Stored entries
____
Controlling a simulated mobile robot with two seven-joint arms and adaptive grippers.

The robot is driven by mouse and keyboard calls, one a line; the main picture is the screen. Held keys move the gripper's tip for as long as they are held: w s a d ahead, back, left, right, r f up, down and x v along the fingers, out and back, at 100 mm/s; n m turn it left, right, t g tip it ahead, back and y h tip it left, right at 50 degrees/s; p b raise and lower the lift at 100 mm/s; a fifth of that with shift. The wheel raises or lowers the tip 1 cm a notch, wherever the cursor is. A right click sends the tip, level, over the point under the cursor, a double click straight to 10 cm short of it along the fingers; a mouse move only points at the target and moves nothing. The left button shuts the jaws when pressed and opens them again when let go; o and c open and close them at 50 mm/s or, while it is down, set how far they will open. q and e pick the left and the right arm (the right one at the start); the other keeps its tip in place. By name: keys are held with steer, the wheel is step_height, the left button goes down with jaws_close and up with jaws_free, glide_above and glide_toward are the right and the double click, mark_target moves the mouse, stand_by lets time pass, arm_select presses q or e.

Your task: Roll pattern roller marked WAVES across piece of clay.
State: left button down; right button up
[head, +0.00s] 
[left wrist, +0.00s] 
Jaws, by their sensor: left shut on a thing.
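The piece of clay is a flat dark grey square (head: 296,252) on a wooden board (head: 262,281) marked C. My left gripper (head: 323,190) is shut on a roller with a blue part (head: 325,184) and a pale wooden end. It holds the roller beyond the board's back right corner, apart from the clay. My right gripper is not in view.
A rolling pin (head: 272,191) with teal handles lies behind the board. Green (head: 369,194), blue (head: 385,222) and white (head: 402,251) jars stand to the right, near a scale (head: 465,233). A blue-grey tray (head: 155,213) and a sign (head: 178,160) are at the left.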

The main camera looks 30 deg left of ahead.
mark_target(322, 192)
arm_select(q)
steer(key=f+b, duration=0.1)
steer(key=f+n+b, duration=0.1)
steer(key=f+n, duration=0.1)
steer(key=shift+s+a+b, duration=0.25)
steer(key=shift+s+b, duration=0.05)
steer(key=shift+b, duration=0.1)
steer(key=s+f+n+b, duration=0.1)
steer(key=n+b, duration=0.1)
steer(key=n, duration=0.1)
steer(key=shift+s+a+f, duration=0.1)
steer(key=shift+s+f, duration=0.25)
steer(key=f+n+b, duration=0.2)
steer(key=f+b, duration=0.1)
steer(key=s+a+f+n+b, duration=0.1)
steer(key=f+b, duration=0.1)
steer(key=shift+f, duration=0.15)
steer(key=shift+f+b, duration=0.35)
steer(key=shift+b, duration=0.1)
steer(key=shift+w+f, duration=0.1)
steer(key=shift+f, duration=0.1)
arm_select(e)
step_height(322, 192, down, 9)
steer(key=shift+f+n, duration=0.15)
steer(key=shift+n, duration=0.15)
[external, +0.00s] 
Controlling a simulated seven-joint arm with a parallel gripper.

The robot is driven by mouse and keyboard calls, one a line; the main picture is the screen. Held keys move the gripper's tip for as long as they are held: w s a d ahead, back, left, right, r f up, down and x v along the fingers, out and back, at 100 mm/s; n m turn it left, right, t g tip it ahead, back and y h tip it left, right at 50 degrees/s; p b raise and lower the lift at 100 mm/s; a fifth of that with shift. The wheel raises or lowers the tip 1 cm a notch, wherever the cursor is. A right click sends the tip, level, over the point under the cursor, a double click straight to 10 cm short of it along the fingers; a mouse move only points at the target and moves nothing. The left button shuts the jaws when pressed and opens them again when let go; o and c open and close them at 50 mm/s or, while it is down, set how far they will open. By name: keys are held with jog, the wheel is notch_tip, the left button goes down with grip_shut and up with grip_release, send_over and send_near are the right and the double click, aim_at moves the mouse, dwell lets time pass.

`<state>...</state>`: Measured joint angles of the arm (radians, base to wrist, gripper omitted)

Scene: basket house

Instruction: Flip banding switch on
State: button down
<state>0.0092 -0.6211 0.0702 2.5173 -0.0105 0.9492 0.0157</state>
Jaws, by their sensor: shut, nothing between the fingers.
____
_Requirement_
Return every line from the one holding "Scene: basket house" through the end of the data, exactly as it appears, with both ends kept and nothing else.

_Final result_
Scene: basket house

Instruction: Flip banding switch on
State: button down
<state>0.0092 -0.6211 0.0702 2.5173 -0.0105 0.9492 0.0157</state>
Jaws, by their sensor: shut, nothing between the fingers.

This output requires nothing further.